Construction to Resume on Space Station

"For more than three years, the International Space Station has floated half-built above the Earth. Maintained by a skeleton crew, the station — an assemblage of modules and girders — has not come close to its stated goal of becoming a world-class research outpost," the New York Times reports.

But the long break in building out the International Space Station— a result of the grounding of the space shuttle fleet following the Columbia disaster— is about to come to an end:

Since the project began in late 1998 with the joining of two American and Russian modules, the United States and 15 other nations have slowly put together a structure that weighs more than 400,000 pounds, with a habitable volume of almost 15,000 cubic feet. When completed, it is to weigh almost a million pounds and have a cabin volume of more than 33,000 cubic feet, larger than a typical five-bedroom house.

Getting to that goal will require some of the most difficult shuttle missions ever mounted by the National Aeronautics and Space Administration, starting with the Atlantis’s launching from the Kennedy Space Center at Cape Canaveral, Fla [next Sunday]. The shuttle and its crew of six will haul a 30,000-pound, 45-foot truss segment to the station, delicately remove it from the cargo bay and install it during three spacewalks by two teams of astronauts….

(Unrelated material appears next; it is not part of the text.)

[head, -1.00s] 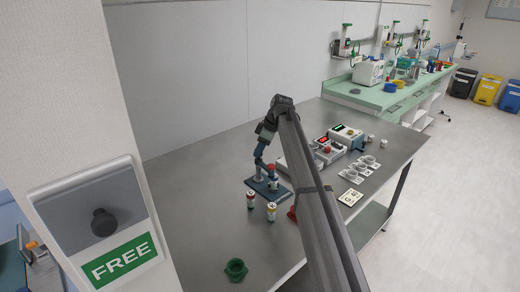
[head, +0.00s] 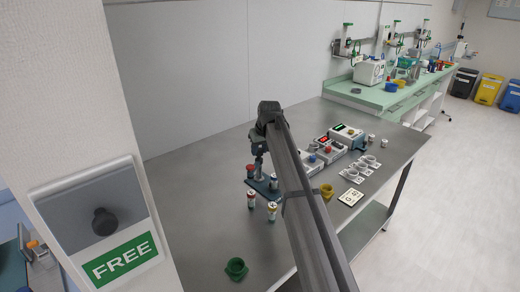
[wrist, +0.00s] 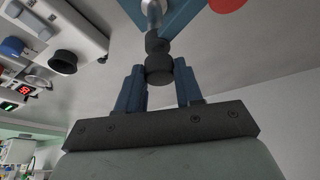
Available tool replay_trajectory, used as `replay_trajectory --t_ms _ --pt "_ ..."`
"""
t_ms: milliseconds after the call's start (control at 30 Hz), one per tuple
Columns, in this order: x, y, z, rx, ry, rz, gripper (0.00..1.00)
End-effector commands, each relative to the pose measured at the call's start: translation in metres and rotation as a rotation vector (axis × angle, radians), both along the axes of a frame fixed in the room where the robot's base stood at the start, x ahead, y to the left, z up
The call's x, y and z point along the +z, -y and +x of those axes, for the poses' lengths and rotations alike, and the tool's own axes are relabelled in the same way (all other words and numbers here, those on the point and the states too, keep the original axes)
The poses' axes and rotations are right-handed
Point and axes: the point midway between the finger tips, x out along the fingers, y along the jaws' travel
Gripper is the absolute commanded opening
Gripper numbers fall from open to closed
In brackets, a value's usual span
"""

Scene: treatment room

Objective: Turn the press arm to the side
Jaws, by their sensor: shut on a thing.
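The press stands on a blue base (head: 268,187) on the steel table in the head view. Its grey upright (head: 259,167) shows below my gripper (head: 258,149). A red-topped part (head: 250,170) shows at the left of the base; I cannot tell if it belongs to the press. In the wrist view my blue fingers (wrist: 160,88) are shut on the press arm, with its dark round knob (wrist: 159,70) between them. A silver shaft (wrist: 152,12) and blue plate (wrist: 182,14) lie beyond it, and a red disc (wrist: 228,3) is cut by the top edge.
Two capped vials (head: 251,200) (head: 272,211) stand in front of the press. A green cup (head: 236,268) is nearer the front edge. A yellow cup (head: 326,191), white devices (head: 326,152) and a card (head: 351,197) lie to the right. My arm hides part of the table.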

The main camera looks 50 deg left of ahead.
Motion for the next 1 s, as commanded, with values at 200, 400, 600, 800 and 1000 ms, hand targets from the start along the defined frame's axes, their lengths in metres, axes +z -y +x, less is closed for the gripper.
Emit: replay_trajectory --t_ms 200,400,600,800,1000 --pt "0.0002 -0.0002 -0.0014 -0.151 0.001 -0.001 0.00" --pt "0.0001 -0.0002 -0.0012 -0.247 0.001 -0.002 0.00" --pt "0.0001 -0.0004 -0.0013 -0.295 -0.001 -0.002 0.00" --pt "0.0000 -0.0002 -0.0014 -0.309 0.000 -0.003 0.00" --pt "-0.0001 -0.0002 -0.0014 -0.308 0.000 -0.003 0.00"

NASA has allotted about 15 flights to complete the project before the shuttles are retired in 2010. The next four missions will carry other massive truss segments to extend the station’s central girder to more than 350 feet. The girder will eventually support four huge sets of solar-power arrays, batteries and heat-dispensing radiators.

The additional truss segments, which will increase the mass of the station by 40 tons, will also include 10-foot-wide rotary joints shaped like wagon wheels that will allow the solar arrays to track the sun for optimum power as the station moves in orbit. The Atlantis is delivering the second array, joining one put on the station in 2000.